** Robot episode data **

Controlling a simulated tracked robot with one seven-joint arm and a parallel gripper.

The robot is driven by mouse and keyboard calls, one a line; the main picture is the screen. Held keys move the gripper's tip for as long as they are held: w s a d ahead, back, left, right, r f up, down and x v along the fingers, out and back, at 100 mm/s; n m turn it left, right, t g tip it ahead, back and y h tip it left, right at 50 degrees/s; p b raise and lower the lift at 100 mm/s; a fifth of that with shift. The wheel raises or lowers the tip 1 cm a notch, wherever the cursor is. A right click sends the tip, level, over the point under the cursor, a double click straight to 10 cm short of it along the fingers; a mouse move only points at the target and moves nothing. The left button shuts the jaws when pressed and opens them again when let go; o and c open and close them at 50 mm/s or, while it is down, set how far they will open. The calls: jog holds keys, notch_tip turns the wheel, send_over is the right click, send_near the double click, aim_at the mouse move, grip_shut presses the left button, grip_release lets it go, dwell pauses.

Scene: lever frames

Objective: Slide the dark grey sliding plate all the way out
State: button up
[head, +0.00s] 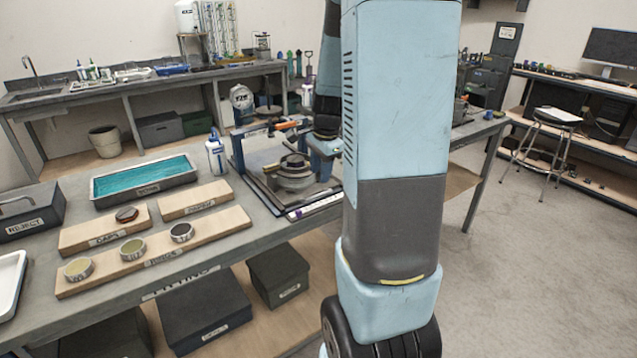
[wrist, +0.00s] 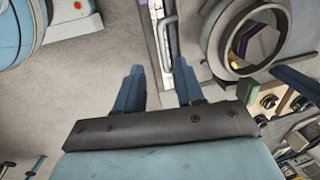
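In the wrist view my gripper (wrist: 158,86) is open, with its two blue fingers apart and nothing clearly held. A slim grey handle bar (wrist: 168,42) runs beside a pale strip with purple ends (wrist: 155,45), just beyond and partly between the fingers. I cannot tell whether the fingers touch it. A grey round ring fixture (wrist: 216,38) is to the right. In the head view the ring fixture (head: 293,174) stands on a flat framed station on the bench, with the pale strip (head: 315,207) along its front. The dark grey sliding plate is not clearly distinguishable. My arm hides part of the station.
A blue-topped tray (head: 145,182), wooden boards (head: 155,252) with small rings, and a white bottle (head: 216,155) stand left of the station. A dark box labelled REJECT (head: 30,212) is at far left. Open floor (head: 530,270) lies to the right.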

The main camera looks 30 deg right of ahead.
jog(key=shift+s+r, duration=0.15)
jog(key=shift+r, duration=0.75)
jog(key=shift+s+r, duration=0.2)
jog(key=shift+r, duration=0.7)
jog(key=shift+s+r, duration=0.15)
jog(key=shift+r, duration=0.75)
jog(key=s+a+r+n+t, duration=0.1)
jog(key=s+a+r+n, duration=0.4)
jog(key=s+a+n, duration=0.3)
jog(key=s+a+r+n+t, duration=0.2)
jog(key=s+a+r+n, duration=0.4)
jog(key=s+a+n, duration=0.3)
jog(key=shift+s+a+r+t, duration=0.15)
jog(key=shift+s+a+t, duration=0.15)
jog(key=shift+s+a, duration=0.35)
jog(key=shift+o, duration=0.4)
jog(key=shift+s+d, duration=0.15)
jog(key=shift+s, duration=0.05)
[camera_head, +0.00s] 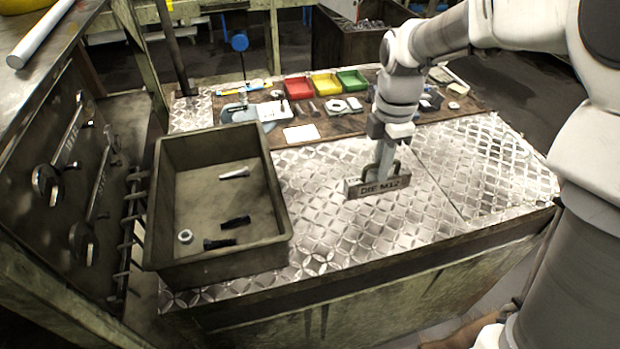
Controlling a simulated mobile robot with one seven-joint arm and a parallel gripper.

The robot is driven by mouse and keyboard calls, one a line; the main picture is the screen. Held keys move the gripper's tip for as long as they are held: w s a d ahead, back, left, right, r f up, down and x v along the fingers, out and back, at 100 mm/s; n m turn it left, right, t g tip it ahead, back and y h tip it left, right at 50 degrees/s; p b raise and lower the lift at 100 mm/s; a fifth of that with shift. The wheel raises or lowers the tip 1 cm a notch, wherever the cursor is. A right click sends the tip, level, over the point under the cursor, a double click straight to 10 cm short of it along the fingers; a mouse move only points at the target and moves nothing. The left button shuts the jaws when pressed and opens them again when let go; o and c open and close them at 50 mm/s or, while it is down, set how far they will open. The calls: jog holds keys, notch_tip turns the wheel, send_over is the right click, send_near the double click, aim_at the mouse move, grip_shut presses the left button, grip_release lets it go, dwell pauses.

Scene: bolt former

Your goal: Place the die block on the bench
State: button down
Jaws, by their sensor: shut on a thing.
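The die block (378,188) is a grey metal bar marked "DIE M12" with a handle on top. My gripper (386,160) points down and is shut on the handle of the die block. The block is level, over the middle of the bench (330,230), which has a shiny diamond-plate top. I cannot tell whether the block's underside touches the plate or hangs just above it.
A dark tray (270,190) with bolts and a nut stands on the bench's left. Red (299,87), yellow (326,84) and green (351,80) bins and small tools line the back. The plate right of the block is clear.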

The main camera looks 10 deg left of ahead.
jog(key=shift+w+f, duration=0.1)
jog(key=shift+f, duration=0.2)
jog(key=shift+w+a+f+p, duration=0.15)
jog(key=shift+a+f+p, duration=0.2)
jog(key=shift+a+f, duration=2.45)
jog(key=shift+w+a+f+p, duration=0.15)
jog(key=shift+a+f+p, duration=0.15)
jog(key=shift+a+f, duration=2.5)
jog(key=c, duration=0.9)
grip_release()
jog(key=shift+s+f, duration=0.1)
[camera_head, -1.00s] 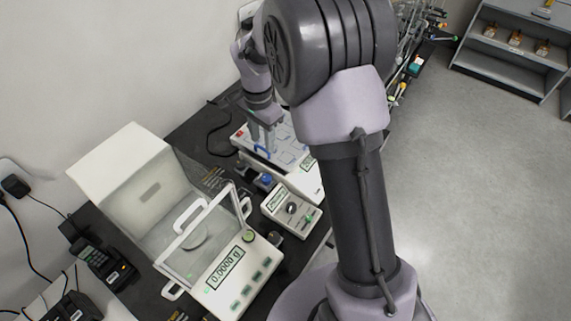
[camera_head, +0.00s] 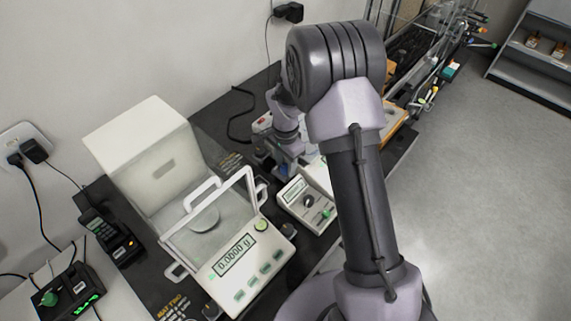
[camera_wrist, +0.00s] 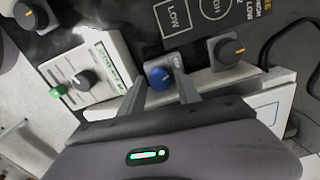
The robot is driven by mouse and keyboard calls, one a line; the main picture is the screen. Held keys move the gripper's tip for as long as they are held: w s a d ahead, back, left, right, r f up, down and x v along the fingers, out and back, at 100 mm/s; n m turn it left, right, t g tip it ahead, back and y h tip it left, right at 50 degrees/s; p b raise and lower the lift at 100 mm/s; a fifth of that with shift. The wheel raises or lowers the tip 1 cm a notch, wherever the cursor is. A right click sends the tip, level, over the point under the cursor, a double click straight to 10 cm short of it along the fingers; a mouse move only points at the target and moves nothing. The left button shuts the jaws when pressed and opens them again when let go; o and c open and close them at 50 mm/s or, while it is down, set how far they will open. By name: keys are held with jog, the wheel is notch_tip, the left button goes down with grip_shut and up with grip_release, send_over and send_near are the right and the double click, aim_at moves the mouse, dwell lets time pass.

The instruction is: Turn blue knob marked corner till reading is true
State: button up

** TASK OBJECTIVE **
Repeat the records above exactly, leaving out the pictures.

** THE RESPONSE **
Controlling a simulated tracked robot with one seven-joint arm and a parallel gripper.

The robot is driven by mouse and keyboard calls, one a line; the main picture is the screen. Held keys move the gripper's tip for as long as they are held: w s a d ahead, back, left, right, r f up, down and x v along the fingers, out and back, at 100 mm/s; n m turn it left, right, t g tip it ahead, back and y h tip it left, right at 50 degrees/s; p b raise and lower the lift at 100 mm/s; a fifth of that with shift. The wheel raises or lowers the tip 1 cm a notch, wherever the cursor is. A right click sends the tip, level, over the point under the cursor, a double click straight to 10 cm short of it along the fingers; a mouse move only points at the target and moves nothing. The left button shuts the jaws when pressed and opens them again when let go; o and c open and close them at 50 mm/s or, while it is down, set how far they will open. The calls: jog holds keys, notch_tip turns the wheel, send_over is the right click, send_near the double click, aim_at the mouse move, grip_shut presses the left button, grip_release lets it go, dwell pauses.

Scene: lever frames

Objective: Slide the dark grey sliding plate all the way out
State: button up
[head, +0.00s] 
[wrist, +0.00s] 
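In the wrist view my gripper (wrist: 158,86) is open, with its two blue fingers apart and nothing clearly held. A slim grey handle bar (wrist: 168,42) runs beside a pale strip with purple ends (wrist: 155,45), just beyond and partly between the fingers. I cannot tell whether the fingers touch it. A grey round ring fixture (wrist: 216,38) is to the right. In the head view the ring fixture (head: 293,174) stands on a flat framed station on the bench, with the pale strip (head: 315,207) along its front. The dark grey sliding plate is not clearly distinguishable. My arm hides part of the station.
A blue-topped tray (head: 145,182), wooden boards (head: 155,252) with small rings, and a white bottle (head: 216,155) stand left of the station. A dark box labelled REJECT (head: 30,212) is at far left. Open floor (head: 530,270) lies to the right.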

The main camera looks 30 deg right of ahead.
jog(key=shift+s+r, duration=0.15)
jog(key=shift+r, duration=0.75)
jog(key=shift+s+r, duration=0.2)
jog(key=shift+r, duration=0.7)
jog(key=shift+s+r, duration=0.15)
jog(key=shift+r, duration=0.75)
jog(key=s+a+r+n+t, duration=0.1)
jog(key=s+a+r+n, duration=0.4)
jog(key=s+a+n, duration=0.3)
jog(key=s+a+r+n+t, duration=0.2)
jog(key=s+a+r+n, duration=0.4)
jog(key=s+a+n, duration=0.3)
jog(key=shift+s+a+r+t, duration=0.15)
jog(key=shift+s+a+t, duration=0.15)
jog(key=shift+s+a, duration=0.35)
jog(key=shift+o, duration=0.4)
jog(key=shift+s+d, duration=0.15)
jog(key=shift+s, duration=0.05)
[camera_head, +0.00s] 
Controlling a simulated mobile robot with one seven-joint arm and a parallel gripper.

The robot is driven by mouse and keyboard calls, one a line; the main picture is the screen. Held keys move the gripper's tip for as long as they are held: w s a d ahead, back, left, right, r f up, down and x v along the fingers, out and back, at 100 mm/s; n m turn it left, right, t g tip it ahead, back and y h tip it left, right at 50 degrees/s; p b raise and lower the lift at 100 mm/s; a fifth of that with shift. The wheel raises or lowers the tip 1 cm a notch, wherever the cursor is. A right click sends the tip, level, over the point under the cursor, a double click straight to 10 cm short of it along the fingers; a mouse move only points at the target and moves nothing. The left button shuts the jaws when pressed and opens them again when let go; o and c open and close them at 50 mm/s or, while it is down, set how far they will open. The calls: jog holds keys, notch_tip turns the wheel, send_over is the right click, send_near the double click, aim_at the mouse move, grip_shut presses the left button, grip_release lets it go, dwell pauses.

Scene: bolt former

Your goal: Place the die block on the bench
State: button down
Jaws, by their sensor: shut on a thing.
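The die block (378,188) is a grey metal bar marked "DIE M12" with a handle on top. My gripper (386,160) points down and is shut on the handle of the die block. The block is level, over the middle of the bench (330,230), which has a shiny diamond-plate top. I cannot tell whether the block's underside touches the plate or hangs just above it.
A dark tray (270,190) with bolts and a nut stands on the bench's left. Red (299,87), yellow (326,84) and green (351,80) bins and small tools line the back. The plate right of the block is clear.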

The main camera looks 10 deg left of ahead.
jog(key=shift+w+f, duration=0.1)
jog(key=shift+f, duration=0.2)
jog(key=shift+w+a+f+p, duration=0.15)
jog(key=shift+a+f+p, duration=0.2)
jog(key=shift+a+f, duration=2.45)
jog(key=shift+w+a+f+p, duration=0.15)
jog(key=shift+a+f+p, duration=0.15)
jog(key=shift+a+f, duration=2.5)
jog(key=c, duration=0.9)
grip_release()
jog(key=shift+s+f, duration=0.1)
[camera_head, -1.00s] 
[camera_head, +0.00s] 
[camera_wrist, +0.00s] 
The robot is driven by mouse and keyboard calls, one a line; the main picture is the screen. Held keys move the gripper's tip for as long as they are held: w s a d ahead, back, left, right, r f up, down and x v along the fingers, out and back, at 100 mm/s; n m turn it left, right, t g tip it ahead, back and y h tip it left, right at 50 degrees/s; p b raise and lower the lift at 100 mm/s; a fifth of that with shift. The wheel raises or lowers the tip 1 cm a notch, wherever the cursor is. A right click sends the tip, level, over the point under the cursor, a double click straight to 10 cm short of it along the fingers; a mouse move only points at the target and moves nothing. The left button shuts the jaws when pressed and opens them again when let go; o and c open and close them at 50 mm/s or, while it is down, set how far they will open. By name: keys are held with jog, the wheel is notch_tip, the left button goes down with grip_shut and up with grip_release, send_over and send_near are the right and the double click, aim_at moves the mouse, dwell lets time pass.

The instruction is: Turn blue knob marked corner till reading is true
State: button up

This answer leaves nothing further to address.